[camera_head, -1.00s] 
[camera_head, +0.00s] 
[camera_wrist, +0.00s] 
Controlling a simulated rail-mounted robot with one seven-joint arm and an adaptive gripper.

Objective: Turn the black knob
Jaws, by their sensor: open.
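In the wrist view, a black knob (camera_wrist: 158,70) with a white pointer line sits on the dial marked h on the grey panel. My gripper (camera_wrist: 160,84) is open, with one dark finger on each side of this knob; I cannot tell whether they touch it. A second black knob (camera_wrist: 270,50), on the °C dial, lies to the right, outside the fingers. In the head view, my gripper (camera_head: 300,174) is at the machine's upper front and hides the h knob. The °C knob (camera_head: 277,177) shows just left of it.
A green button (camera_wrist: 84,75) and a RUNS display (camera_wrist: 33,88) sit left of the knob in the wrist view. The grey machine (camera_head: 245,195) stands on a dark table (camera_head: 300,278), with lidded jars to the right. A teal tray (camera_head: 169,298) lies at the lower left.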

Short task
Reproduce only the lines from the line containing "Controlling a simulated" to the last line of the material above, both of those lines included.

Task output
Controlling a simulated rail-mounted robot with one seven-joint arm and an adaptive gripper.

Objective: Turn the black knob
Jaws, by their sensor: open.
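In the wrist view, a black knob (camera_wrist: 158,70) with a white pointer line sits on the dial marked h on the grey panel. My gripper (camera_wrist: 160,84) is open, with one dark finger on each side of this knob; I cannot tell whether they touch it. A second black knob (camera_wrist: 270,50), on the °C dial, lies to the right, outside the fingers. In the head view, my gripper (camera_head: 300,174) is at the machine's upper front and hides the h knob. The °C knob (camera_head: 277,177) shows just left of it.
A green button (camera_wrist: 84,75) and a RUNS display (camera_wrist: 33,88) sit left of the knob in the wrist view. The grey machine (camera_head: 245,195) stands on a dark table (camera_head: 300,278), with lidded jars to the right. A teal tray (camera_head: 169,298) lies at the lower left.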

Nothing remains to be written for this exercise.